The Yangzi River. So mighty, compelling, pivotal...such power to fascinate, not to mention to lure national and international trade that countries will fight over. Brian and I succeeded in our goal of cruising on the Yangzi (aka Yangtze) River through the Three Gorges. We were bound and determined to do this, and we made it happen on our second trip to China. What a river it is!
I also managed to delight myself almost beyond recognition by reading Simon Winchester's The River at the Center of the World, which chronicles his Yangtze journey, while we were on the river! So meta! So inspiring! And informative, too.
Careful readers will notice that I'm interchanging the spellings Yangzi and Yangtze. I mean, they're both approximations using a different alphabet, and the new system of romanization of Chinese words renders some of them differently than the old long familiar spellings. I must confess to preferring Yangtze, if only because of Thirteen Ways to Sink a Sub, a book I read during elementary school that was all the rage when it came to our library, with waiting lists and everyone clamoring to be next in line. In that book's opening chapter, the boys and girls are headed to school and a few students will be giving some sort of class presentation that day about China and the Yangtze, but one of the little third(?) graders -- or fourth? -- pronounces it "Yang-tizzy." That book was really the first time I encountered the Yangtze, and I learned a thing or two, in the way that you do when you read intermediate fiction and the authors sneak in worldly facts that I sometimes wonder if I would have learned any other way. By the way, it's still spelled Yangtze in lots of places, including the Yangtze River Hostel where we stayed in Chongqing for 2 nights before departing on our cruise.
I should clarify here that I use the term "cruise" loosely. We were actually on a Chinese traveling boat filled with people going home for the Chinese New Year big holiday period. It was the extremely low season, being not just January and cold and drizzly but also heading into the holiday when the entire country shuts down (and leading up to which the entire country is busily migrating back home, wherever that home may be). We did not take a luxury cruise geared toward foreigners (mostly Westerners) or even a touristy Chinese boat. We had a very simple two bed cabin and announcements in Chinese and a restaurant that wasn't always open and a heater that didn't work (China really hates me when it comes to heat, seriously) and quite frankly we would have not had much of a clue of what was happening, ever, were it not for our random new friend across the hall who just so happened to be from California, cruising with his mother, and totally bi-lingual and fluent. Our hero!

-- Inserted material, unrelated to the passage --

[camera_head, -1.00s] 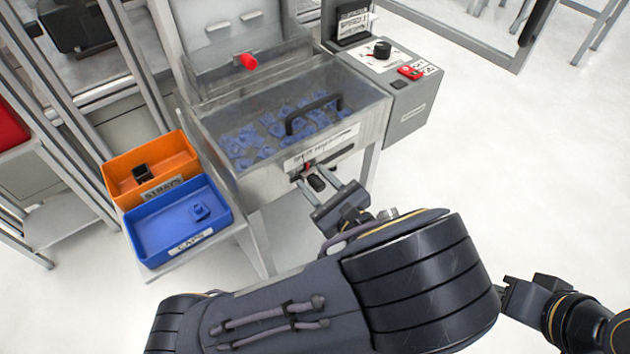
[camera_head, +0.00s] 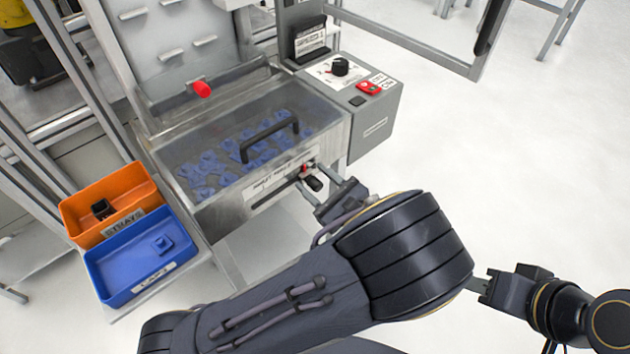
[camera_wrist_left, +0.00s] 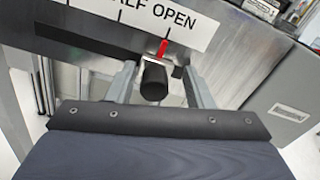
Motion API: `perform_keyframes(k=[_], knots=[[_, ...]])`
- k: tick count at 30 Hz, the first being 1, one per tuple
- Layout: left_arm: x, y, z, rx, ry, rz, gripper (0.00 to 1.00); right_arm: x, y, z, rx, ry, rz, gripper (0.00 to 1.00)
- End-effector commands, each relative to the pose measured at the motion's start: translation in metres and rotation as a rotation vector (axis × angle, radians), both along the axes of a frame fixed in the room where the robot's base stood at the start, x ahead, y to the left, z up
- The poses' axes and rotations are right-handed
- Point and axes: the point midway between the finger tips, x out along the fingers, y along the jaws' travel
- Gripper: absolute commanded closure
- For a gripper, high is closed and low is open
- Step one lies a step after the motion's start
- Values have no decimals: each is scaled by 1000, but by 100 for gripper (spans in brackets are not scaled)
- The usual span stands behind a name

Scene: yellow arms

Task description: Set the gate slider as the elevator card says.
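The gate slider has a black knob (camera_wrist_left: 153,82) and a red pointer (camera_wrist_left: 163,48) on the front of the metal parts bin; the knob also shows in the head view (camera_head: 313,183). The pointer stands below the word OPEN on the white scale label (camera_wrist_left: 150,14), right of HALF. My left gripper (camera_head: 333,190) is open, with one finger on each side of the knob and gaps visible in the wrist view (camera_wrist_left: 160,88). The elevator card (camera_head: 311,40) stands in a black holder; its text is too small to read surely. My right gripper (camera_head: 480,284) is at the lower right, away from the bin.
A control box (camera_head: 375,120) with a black dial (camera_head: 340,66) and red switch (camera_head: 369,87) adjoins the bin's right side. An orange tray (camera_head: 75,212) and a blue tray (camera_head: 125,270) stand left. The bin's clear lid has a black handle (camera_head: 270,138). Floor at right is free.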

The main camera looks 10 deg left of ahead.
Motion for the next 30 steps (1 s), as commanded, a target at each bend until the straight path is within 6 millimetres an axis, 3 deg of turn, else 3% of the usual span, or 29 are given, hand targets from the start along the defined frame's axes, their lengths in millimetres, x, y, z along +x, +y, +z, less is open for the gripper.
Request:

Actually, we did manage to figure out a few things, namely, when it was worth it to brave the drizzly misty cold to go stand on the tiny front deck (a few feet away from our door) to behold the Gorges. And behold we did. As you may know if you ever read any news about anything beyond the U.S. talking heads parade of bullshit rhetoric and terrible reality show celebrities, the Three Gorges Dam in China is like this huge monstrosity of an accomplishment that has irrevocably altered the landscape, displaced people, provided gobs of energy, cost a lot of money, attracted controversy but also investors from around the world, etc. Well, we got to see it! At the end of our cruise, we took a little side trip. But during the cruise, we got to gaze at the gorges that have started to fill up with water behind the dam, and we got to ponder their beauty that still exists even if someone somewhere says I should have seen it sooner, and I got to read so much history as Simon traveled in his book the length of the river, while I glimpsed just that portion of it, and I thought about how the Yangtze is so much bigger than me.
Rivers are cool. I could go on a tear reading literature about people journeying up and down the world's mighty rivers. I've read Huckleberry Finn and Heart of Darkness and now Simon Winchester's Yangtze odyssey. But rivers don't just take people to different places; they take society and civilization to different places.